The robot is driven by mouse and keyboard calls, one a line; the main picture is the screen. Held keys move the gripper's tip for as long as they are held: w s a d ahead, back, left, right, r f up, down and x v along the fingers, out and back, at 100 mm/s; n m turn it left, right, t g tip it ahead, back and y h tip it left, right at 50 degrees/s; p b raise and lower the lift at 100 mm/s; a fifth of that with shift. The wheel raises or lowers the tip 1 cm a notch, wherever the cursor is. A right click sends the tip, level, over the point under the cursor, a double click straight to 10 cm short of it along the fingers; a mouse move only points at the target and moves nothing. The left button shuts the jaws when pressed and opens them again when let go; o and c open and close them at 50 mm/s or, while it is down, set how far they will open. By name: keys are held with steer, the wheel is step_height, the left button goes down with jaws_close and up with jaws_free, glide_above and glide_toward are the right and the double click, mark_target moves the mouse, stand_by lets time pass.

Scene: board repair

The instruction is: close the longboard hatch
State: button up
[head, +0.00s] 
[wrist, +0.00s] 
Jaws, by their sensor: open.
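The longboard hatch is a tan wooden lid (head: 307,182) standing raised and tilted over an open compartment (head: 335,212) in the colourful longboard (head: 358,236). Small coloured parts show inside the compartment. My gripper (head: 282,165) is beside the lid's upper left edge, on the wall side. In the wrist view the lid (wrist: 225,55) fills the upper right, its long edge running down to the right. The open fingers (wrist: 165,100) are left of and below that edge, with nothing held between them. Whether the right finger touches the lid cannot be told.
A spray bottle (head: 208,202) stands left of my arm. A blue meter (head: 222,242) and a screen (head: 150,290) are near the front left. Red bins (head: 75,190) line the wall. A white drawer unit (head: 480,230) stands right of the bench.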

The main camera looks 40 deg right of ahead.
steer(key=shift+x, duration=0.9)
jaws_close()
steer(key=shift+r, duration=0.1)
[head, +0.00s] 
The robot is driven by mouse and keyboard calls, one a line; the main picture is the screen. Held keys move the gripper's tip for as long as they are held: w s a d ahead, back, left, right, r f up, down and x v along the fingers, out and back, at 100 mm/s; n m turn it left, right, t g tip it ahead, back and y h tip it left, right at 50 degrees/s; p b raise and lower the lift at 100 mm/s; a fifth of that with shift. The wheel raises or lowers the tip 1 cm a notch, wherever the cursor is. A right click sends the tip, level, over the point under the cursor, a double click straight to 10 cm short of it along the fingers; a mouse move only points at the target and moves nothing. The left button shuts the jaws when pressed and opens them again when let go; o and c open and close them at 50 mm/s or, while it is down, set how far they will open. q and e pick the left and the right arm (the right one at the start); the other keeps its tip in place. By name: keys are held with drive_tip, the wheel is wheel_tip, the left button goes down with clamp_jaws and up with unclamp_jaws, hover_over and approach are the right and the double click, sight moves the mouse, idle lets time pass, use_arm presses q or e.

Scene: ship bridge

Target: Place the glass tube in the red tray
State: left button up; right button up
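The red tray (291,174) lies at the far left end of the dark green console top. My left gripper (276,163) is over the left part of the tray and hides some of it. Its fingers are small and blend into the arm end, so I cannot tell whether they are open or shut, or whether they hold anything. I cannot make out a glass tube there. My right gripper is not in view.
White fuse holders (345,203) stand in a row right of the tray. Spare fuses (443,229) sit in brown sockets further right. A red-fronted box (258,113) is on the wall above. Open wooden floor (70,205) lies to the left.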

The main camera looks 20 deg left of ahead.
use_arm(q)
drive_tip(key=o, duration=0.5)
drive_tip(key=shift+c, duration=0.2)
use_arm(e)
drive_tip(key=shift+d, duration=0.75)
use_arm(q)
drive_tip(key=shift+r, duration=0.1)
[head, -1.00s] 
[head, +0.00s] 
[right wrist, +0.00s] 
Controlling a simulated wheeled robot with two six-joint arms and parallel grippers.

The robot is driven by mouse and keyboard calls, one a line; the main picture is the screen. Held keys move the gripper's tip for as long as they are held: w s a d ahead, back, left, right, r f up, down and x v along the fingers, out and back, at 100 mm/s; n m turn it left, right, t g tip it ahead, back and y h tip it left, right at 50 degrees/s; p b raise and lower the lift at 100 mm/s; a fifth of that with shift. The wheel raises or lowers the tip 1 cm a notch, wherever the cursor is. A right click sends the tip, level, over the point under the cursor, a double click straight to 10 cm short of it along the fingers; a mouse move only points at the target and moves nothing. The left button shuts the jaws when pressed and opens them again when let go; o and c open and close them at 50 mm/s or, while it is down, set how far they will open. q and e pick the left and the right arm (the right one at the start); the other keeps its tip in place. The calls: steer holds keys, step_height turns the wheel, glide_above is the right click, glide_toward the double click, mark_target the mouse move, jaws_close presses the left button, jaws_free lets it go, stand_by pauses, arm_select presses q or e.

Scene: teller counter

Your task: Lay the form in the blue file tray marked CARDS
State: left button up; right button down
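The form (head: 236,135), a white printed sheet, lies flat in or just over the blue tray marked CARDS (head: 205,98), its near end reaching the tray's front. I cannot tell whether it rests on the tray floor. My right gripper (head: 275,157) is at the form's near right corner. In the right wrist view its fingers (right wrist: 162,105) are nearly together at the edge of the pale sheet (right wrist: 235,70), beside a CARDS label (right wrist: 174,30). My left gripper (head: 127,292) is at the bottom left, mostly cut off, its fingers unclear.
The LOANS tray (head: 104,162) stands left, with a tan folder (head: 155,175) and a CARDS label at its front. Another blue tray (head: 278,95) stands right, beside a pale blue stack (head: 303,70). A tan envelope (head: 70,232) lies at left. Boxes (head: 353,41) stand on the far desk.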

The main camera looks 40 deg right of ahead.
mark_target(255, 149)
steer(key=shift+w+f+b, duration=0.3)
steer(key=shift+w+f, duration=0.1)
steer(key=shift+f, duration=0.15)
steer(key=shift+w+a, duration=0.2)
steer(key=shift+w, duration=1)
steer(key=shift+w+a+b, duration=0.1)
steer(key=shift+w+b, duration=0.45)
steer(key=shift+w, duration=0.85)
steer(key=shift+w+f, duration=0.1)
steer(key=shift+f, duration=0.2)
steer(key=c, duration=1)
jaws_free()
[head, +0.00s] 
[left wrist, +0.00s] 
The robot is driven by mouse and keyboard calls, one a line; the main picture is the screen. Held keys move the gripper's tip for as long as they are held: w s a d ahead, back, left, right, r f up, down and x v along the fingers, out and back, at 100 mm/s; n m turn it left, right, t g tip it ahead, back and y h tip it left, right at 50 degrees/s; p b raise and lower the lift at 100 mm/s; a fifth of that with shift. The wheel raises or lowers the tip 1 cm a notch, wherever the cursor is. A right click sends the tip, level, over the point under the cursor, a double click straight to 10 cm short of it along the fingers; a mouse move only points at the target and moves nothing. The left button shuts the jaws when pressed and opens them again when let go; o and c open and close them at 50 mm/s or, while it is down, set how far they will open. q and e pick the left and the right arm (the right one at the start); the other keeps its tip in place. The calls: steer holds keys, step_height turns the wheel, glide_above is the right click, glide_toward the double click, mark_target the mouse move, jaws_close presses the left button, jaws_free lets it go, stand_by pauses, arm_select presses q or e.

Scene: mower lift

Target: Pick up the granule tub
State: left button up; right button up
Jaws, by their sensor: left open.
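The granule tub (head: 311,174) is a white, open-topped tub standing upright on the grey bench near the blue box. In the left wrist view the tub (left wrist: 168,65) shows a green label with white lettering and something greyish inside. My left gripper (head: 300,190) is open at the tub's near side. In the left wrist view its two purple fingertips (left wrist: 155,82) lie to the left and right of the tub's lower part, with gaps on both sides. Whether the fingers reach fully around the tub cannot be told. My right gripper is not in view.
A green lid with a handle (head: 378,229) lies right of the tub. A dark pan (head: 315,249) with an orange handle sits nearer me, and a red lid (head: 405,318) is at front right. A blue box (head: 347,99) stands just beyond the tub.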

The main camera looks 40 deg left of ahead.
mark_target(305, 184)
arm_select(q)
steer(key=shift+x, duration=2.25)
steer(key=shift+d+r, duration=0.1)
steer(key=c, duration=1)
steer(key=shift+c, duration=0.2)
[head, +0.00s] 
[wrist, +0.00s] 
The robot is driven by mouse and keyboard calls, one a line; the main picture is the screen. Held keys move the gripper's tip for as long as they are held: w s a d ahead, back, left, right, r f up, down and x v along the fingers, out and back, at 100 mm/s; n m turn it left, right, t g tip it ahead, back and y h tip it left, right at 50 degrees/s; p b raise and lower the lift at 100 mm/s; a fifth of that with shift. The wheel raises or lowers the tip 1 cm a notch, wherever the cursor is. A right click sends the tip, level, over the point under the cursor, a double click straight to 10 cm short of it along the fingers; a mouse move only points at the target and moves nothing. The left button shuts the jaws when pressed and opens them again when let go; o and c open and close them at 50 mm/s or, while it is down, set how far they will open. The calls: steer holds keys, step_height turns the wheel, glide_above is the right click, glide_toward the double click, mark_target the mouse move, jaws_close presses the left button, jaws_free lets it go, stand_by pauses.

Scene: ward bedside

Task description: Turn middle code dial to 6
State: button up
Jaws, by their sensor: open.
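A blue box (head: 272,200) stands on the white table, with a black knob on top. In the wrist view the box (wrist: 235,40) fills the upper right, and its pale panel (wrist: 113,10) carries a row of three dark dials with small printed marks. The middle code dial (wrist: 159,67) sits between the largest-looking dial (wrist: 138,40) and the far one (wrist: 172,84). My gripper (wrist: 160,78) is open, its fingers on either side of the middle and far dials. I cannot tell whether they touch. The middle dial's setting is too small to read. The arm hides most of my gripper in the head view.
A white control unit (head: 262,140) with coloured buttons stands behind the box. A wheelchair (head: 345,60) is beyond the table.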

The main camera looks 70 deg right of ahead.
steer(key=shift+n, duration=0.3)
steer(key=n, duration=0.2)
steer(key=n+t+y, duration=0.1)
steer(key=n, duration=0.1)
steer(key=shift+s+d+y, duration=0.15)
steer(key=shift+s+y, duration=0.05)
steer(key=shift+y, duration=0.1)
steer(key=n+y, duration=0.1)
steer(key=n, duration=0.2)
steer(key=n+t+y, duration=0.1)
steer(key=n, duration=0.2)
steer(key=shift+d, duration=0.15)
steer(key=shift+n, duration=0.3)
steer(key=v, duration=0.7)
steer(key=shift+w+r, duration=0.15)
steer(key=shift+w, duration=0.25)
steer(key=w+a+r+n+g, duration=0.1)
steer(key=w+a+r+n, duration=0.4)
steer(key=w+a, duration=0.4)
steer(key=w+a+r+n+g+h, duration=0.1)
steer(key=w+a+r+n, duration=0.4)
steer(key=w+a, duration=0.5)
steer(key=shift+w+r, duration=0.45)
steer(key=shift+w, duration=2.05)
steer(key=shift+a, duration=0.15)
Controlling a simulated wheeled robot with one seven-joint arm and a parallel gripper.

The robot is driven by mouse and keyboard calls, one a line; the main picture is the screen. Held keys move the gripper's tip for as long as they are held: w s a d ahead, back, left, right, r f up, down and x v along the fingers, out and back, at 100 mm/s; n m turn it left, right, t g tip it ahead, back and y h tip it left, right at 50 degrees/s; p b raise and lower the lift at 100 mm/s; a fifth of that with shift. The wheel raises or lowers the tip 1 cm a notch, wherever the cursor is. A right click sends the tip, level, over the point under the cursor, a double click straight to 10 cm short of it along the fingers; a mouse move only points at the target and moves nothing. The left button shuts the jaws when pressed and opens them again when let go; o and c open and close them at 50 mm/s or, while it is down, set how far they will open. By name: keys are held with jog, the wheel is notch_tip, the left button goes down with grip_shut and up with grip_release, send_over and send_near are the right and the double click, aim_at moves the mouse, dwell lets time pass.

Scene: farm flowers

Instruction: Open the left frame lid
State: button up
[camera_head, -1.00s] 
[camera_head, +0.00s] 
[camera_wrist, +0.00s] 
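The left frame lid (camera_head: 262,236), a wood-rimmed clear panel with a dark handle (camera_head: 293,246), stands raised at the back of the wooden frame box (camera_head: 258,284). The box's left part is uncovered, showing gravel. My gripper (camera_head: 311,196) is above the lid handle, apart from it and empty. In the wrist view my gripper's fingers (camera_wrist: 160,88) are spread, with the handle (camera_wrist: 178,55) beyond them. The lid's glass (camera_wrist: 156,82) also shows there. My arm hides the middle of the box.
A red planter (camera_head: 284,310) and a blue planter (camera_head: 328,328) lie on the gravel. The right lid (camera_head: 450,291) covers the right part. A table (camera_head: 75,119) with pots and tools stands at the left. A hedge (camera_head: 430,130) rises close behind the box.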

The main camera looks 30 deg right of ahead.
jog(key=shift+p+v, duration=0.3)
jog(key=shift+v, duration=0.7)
----------
Requirements:
Within the listing above, work out how many lines contain the string "simulated", and reply with that number only.

Task solution:
2